Though it has been almost 54 years since Botswana acquired independence, the remnants of the Protectorate administration land grabs to this day still affect citizens whose ancestors lost the land many decades ago. Hundreds of thousands of citizens continue to wait for periods exceeding a decade just to be allocated a residential plot while descendants of white settlers who acquired land through dubious and mostly racist policies sit on and benefit from hundreds of thousands of hectares of land in the country.

What then can be done to address this issue of freehold land in Botswana? Throughout southern Africa, the land debate has over the last few years made its way to the front of most national conversations. This started in the early 2000s when the then Zimbabwe president Robert Mugabe decided to try to rewrite the land injustices of the colonial period by expropriating, without compensation, land from white farmers who had acquired it during the colonial period.

Most recently, the Economic Freedom Fighters(EFF), the South African political party led by the eccentric Julius Malema, has made expropriation of land without compensation the tagline of their campaign if not existence as a party and as evidenced by the results of the last general elections, they are gaining a lot of ground.

Coming back to Batswana, the immense economic value of freehold land and the inequality of its ownership makes it a necessary topic to start a national dialogue on. Following the expropriation without compensation path that her neighbor Zimbabwe took might seem like the most logical way to right the wrongs created by the Protectorate administration but this path, as seen before in Zimbabwe, can do more harm than good.

When President Mugabe's administration took land away from white settlers, it was supposed to be redistributed to the people by the state, the same idea being purported by Malema and the EFF. What instead happened was that the land ended up in the hands of mostly the ZANU-PF elite and their cronies who, through lack of expertise of what to do with their newfound wealth, devalued the land, severely affecting the country's agricultural sector and eventually crippling its food security and the entire economy.

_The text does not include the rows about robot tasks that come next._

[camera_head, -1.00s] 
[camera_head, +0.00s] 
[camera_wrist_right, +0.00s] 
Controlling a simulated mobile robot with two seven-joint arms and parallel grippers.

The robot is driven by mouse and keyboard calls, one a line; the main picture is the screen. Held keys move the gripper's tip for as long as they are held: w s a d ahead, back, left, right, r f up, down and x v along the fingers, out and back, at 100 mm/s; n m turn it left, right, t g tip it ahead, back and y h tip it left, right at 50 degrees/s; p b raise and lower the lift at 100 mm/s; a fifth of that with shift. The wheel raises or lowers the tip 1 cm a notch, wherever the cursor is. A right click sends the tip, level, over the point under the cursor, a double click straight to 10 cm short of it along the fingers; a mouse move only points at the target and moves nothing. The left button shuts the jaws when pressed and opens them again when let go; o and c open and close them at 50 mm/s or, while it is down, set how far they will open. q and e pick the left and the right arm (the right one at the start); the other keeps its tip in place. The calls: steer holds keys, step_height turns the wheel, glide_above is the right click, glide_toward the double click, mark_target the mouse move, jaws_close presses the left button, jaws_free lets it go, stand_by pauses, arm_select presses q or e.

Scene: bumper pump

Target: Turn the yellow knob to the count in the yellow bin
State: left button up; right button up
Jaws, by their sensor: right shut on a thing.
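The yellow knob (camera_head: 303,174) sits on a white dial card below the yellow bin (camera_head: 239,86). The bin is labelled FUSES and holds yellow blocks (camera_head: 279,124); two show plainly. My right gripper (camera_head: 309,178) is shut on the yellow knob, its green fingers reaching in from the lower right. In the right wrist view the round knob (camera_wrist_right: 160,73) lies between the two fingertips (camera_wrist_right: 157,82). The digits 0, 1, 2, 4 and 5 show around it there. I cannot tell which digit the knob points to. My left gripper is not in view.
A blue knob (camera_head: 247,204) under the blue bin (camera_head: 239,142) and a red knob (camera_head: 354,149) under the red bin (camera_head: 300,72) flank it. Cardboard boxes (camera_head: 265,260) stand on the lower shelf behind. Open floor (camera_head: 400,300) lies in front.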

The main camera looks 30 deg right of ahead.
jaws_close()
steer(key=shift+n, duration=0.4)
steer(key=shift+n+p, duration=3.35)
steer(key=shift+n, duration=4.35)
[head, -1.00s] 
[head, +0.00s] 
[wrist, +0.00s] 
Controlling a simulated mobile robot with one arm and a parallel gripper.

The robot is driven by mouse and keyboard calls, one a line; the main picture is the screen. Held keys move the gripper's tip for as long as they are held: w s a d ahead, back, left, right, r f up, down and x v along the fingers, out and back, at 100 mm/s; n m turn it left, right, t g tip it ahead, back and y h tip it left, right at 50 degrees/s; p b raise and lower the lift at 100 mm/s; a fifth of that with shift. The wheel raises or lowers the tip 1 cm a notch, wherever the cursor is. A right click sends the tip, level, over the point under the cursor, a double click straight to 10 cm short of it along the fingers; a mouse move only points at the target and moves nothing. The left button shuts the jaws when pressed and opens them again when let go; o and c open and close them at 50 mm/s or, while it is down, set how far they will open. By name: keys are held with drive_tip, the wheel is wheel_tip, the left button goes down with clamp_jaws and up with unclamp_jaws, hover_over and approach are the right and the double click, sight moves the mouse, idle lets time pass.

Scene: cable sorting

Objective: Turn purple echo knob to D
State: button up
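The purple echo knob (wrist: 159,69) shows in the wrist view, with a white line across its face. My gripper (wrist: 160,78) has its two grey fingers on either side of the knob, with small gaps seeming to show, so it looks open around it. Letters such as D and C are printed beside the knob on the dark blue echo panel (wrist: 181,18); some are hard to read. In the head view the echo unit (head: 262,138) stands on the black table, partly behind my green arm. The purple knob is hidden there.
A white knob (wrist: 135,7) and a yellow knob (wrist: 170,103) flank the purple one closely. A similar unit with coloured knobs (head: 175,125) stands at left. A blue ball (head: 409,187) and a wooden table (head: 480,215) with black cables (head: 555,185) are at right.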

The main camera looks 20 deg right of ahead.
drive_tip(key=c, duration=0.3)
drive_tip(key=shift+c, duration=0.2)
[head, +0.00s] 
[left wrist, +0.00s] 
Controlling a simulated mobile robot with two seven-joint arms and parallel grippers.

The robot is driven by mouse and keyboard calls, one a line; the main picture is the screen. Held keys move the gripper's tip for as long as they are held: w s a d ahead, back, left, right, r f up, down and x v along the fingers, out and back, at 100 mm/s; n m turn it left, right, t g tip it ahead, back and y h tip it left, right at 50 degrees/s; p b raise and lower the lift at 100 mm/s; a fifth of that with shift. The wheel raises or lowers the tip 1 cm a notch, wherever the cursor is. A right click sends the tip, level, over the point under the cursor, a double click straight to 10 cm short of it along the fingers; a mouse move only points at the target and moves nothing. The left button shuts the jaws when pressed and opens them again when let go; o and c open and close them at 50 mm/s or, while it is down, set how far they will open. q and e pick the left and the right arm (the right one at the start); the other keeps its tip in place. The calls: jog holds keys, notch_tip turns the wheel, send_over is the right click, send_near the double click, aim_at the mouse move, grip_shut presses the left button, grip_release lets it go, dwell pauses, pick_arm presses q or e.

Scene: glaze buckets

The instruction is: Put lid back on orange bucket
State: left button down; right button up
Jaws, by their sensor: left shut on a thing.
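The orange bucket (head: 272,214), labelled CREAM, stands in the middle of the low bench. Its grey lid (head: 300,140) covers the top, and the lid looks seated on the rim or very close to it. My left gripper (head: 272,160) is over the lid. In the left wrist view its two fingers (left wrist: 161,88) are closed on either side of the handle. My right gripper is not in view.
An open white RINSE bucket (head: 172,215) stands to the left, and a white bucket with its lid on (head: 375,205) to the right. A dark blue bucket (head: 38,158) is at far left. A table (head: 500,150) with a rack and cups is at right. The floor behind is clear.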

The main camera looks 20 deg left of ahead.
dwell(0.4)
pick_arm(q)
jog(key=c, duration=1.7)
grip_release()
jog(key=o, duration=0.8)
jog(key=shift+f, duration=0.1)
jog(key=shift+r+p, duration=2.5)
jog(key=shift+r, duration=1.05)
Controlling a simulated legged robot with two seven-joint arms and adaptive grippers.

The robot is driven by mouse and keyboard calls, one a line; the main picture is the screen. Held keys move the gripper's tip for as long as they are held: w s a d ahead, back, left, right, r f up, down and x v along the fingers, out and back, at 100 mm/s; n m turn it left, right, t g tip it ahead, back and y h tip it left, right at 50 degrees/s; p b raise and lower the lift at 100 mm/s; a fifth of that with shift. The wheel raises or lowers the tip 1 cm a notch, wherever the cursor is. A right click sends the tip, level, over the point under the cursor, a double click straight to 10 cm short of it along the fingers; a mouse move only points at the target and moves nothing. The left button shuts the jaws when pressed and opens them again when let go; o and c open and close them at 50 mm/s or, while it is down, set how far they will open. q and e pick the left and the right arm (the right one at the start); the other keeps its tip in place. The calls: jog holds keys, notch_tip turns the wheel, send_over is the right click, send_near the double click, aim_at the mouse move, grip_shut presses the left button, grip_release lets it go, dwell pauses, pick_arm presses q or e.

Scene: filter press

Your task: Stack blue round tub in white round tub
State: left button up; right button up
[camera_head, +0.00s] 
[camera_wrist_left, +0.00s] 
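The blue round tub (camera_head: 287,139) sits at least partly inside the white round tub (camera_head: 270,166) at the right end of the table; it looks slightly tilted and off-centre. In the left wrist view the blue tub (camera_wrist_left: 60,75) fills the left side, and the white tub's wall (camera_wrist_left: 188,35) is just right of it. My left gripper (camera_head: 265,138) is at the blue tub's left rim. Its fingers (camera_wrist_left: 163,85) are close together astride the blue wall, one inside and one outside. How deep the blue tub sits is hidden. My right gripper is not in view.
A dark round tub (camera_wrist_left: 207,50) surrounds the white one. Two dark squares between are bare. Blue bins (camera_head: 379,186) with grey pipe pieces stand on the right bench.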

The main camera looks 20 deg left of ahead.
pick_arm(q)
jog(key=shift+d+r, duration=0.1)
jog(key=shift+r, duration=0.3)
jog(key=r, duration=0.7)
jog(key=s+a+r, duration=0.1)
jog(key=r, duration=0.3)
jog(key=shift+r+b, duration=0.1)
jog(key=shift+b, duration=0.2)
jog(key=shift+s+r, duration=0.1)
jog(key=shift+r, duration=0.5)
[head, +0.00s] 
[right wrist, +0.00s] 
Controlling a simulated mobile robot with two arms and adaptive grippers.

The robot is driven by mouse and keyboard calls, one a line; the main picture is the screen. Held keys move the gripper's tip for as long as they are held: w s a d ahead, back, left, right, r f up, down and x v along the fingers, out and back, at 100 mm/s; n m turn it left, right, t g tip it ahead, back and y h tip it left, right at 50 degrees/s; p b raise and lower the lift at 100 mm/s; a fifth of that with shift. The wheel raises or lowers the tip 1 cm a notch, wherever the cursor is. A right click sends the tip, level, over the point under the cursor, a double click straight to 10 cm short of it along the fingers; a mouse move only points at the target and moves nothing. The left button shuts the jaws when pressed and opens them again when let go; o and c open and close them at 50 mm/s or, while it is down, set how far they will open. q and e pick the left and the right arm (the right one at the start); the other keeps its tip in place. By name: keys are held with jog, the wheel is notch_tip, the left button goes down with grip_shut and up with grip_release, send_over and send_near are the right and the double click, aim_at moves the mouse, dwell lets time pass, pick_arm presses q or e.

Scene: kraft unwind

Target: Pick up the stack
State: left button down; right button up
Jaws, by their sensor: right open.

This is the main problem with the expropriation of land idea. The government. In Botswana, can we really trust a government that for over half a decade has continuously looted public funds and resources and has also failed to efficiently allocate state and tribe land under its control to be able to redistribute freehold land once it has been expropriated? The answer is no. Absolutely not. Like the Zimbabwe situation, what we are going to get, should the land get appropriated, are the political elites getting richer whilst the rest of the citizenry continue to have land problems.

A more viable option, in my opinion, would be expropriating the land, not into the hands of the state but to the tribal administrations who the land was taken from in the first place, but this again has its own shortcomings. It is important to note that before independence and the introduction of land boards who are now responsible for administering tribal land, Dikgosi were responsible for administering tribal land. With land boards, who are really a branch of the central government as they fall under the Ministry of Land Management, Water and Sanitation Services, the expropriated land will still be under the government, a situation which should be avoided at all costs. To get around this, there will be a need to have more autonomous land boards that won't be dancing to the tune of the central government and its looters.

The argument that should land get expropriated, it will be get devalued as the new owners will not have the expertise to maximize its value, is really a no issue. When the Ghanzi white settlers were given hectares on hectares of land by Cecil Rhodes towards the end of the 19th century, they did not know anything about agriculture the same way the Tuli Blocks did not know anything about tourism when they got their land. Just like how the Protectorate administration went out of its way to help the settlers learn how to maximize their land's value, the same thing can be done for the black citizens who the land will be expropriated then redistributed to.

To achieve this again circles back to the need for administrations, in this case, land board administrations, which will be removed from political influence and whose main mandate will be ensuring that expropriated land is not rendered a white elephant and devalued. This is easier to do in theory than in practice because land boards being completely autonomous does mean that no corrupt activities will be able to permeate through them. Even if the concept of land boards is dropped and tribal land is assigned to Dikgosi like in the pre-independence era, a problem of tribalism in land allocation is likely to arise as citizens not belonging to the tribe in whose land they stay in might get hard done.

As has been evident over the course of this blog series, Botswana has a major freehold land problem and as it has also been evident in this post where I was discussing possible solutions to the problem, it is not going to be an easy problem to fix but it still needs fixing nonetheless. In conclusion, I believe the best way to find a solution is a national dialogue including every affected party from the government, citizens, and the freehold landowners themselves. Only through that dialogue can we map a meaningful way forward in the freehold land conversation.